Tirésias : une leçon sur le savoir, l’expérience et les sens
Tirésias est le plus fameux devin, un personnage à la fois mystérieux et complexe de la mythologie grecque. Il incarne un voyage singulier entre les genres, les sens et les formes de savoir. Transformé de femme en homme, puis frappé de cécité, son parcours est celui du savoir au-delà de ce que les sens nous enseignent.
Tirésias et l’expérience des deux genres
Née femme, Tirésias suscita rapidement l’intérêt d’Apollon qui, en échange de ses faveurs, lui apprit la musique. Mais lorsqu’elle se refusa à lui, ce dernier la métamorphosa en homme, espérant ainsi lui faire ressentir ce que c’est d’être sous l’emprise du désir dans un corps masculin. Cette transformation, bien plus qu’une punition, pose une question centrale : comment le genre façonne-t-il notre relation au désir et à l’autre ?
Dans ce voyage entre les deux sexes, Tirésias est confronté à la dualité du désir et de l’attraction. Il connaît l’extériorité du regard masculin, mais aussi l’intériorité du plaisir féminin. Ce changement radical pose la question très actuelle de l’identité : comment la perception de soi change-t-elle lorsqu’on expérimente deux rôles différents dans les dynamiques du désir et du pouvoir ? Tirésias, par son expérience, détient une vérité rare, capable de mettre en lumière des aspects cachés de la nature humaine.
Cette double vie fait de Tirésias un véritable symbole de l’empirisme appliqué à la question du désir. Loin des spéculations théoriques, il tire son savoir des sensations corporelles vécues dans les deux genres. Ce savoir empirique, issu de l’observation et de l’expérience sensorielle, lui confère une autorité inédite lorsqu’il est sollicité pour trancher la dispute entre Zeus et Héra sur la question du plaisir charnel.
Le débat entre Zeus et Héra : le plaisir comme miroir des rapports de pouvoir
Le sujet est délicat : qui, de l’homme ou de la femme, prend le plus de plaisir charnel ? Pour Zeus, la réponse est simple : la femme jouit plus intensément. Héra, quant à elle, refuse cette affirmation. Tirésias, qui a vécu les deux expériences, est alors sollicité pour trancher.
Celui-ci se rangea à l’avis de Zeus et déclara que si l’on pouvait partager le plaisir sexuel en dix parts, alors la femme en prendrait neuf et l’homme qu’une seule. Ayant été du sexe féminin Tirésias aurait dû savoir qu’il vaut mieux se garder de contredire une femme, et plus encore quand celle-ci règne sur l’Olympe. Pour avoir osé s’opposer à elle, Héra lui ôta la vue. Pour contrebalancer la sentence, Zeus lui octroya le don de double vue, celui de la divination.

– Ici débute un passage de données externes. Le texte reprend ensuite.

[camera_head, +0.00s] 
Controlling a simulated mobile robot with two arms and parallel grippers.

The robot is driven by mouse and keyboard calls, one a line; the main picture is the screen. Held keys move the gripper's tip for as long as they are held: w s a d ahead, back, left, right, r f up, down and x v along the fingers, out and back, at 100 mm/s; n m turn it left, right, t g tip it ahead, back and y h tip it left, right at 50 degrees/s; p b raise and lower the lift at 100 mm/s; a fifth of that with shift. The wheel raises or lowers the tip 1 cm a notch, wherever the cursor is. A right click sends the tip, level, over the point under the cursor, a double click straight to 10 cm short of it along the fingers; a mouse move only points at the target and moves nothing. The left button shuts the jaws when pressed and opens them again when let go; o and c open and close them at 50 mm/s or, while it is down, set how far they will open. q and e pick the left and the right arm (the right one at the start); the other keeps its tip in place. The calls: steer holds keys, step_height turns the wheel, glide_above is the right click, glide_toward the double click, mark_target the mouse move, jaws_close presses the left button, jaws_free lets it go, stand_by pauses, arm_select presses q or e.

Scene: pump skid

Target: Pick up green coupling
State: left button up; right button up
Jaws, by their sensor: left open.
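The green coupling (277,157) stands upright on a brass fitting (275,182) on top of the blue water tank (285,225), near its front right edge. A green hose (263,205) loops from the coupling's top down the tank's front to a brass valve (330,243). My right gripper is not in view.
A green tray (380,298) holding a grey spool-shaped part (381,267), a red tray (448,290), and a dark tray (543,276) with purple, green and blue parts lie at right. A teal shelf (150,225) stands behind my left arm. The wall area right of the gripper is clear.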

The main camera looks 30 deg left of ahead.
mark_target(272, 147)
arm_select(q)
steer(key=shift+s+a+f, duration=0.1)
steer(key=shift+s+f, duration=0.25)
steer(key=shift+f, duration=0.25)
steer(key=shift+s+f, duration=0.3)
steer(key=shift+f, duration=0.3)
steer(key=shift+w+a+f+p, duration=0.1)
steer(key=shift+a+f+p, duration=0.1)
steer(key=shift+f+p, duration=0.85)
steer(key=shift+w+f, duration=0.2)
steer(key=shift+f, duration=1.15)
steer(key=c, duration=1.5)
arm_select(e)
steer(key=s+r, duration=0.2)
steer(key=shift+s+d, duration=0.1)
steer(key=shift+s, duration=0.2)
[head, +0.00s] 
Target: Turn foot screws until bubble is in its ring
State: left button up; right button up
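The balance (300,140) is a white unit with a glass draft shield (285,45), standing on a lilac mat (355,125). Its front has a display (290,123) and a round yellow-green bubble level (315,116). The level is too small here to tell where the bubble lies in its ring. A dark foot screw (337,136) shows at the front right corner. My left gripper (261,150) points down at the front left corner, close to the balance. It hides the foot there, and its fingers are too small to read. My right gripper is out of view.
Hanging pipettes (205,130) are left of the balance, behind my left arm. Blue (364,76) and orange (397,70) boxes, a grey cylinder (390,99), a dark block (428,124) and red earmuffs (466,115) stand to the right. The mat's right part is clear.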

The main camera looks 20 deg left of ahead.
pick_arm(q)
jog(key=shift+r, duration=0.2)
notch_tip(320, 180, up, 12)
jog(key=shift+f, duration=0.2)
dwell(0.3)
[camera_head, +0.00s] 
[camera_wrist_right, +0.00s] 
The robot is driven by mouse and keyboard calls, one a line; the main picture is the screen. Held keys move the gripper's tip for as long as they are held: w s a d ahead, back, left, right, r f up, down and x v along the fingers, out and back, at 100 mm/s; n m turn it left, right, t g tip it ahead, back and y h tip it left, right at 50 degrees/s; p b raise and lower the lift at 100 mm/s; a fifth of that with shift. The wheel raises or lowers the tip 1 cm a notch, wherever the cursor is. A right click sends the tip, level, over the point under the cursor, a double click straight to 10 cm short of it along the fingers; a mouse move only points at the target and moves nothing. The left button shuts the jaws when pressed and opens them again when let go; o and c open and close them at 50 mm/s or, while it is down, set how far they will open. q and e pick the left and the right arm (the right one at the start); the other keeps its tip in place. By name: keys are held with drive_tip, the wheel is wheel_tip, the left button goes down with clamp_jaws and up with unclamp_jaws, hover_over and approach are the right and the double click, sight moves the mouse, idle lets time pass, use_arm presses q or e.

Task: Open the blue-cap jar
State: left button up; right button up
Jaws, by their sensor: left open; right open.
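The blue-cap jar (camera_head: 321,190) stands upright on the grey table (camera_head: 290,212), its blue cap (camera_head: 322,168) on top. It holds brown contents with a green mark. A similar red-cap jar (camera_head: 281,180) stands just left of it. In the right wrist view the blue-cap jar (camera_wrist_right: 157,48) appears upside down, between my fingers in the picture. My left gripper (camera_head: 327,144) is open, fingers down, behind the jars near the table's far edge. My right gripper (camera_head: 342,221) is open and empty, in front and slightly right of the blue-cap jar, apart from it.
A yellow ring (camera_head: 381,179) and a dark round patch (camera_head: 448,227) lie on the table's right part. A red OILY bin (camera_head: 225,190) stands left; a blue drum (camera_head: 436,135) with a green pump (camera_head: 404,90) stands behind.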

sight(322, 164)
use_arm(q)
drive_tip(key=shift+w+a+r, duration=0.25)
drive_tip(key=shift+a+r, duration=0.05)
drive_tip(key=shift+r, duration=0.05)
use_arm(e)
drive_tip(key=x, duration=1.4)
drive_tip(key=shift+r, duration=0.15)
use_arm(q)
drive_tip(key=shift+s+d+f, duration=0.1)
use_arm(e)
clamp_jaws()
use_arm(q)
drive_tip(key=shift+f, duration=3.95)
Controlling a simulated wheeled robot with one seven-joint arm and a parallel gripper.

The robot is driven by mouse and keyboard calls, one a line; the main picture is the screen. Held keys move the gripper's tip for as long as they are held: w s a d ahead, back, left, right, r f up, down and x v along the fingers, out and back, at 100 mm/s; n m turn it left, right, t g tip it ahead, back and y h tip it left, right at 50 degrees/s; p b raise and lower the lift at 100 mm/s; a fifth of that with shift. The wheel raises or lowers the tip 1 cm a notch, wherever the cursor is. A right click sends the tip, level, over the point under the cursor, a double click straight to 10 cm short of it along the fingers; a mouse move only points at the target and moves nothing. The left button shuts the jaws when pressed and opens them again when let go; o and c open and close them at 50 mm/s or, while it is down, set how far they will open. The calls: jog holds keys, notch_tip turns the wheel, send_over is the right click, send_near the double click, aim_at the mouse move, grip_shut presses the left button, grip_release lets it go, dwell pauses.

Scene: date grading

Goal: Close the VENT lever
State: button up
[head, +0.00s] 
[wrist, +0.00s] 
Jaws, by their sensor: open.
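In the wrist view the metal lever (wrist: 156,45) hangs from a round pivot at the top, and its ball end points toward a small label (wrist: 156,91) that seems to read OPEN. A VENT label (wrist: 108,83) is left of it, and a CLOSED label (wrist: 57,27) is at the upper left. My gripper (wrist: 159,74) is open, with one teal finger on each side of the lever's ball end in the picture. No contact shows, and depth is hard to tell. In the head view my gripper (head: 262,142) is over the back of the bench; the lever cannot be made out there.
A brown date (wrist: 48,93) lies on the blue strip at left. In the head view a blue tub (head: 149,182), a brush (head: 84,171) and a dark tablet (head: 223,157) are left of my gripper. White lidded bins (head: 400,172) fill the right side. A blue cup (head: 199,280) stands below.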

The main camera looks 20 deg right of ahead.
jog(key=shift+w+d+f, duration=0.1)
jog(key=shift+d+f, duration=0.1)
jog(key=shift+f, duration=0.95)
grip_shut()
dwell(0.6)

Cette approche met en avant une idée centrale de l’empirisme : la connaissance ne peut naître que de l’expérience directe. C’est par les sens, par le vécu, que Tirésias accède à une vérité que même les dieux ne peuvent atteindre sans cette expérience.
Les sens, seules sources de savoir ?
Cette perte de la vue semble d’abord être une sanction terrible, privant Tirésias de son lien direct avec le monde physique. Pourtant, cette cécité marque un tournant essentiel dans sa quête de savoir.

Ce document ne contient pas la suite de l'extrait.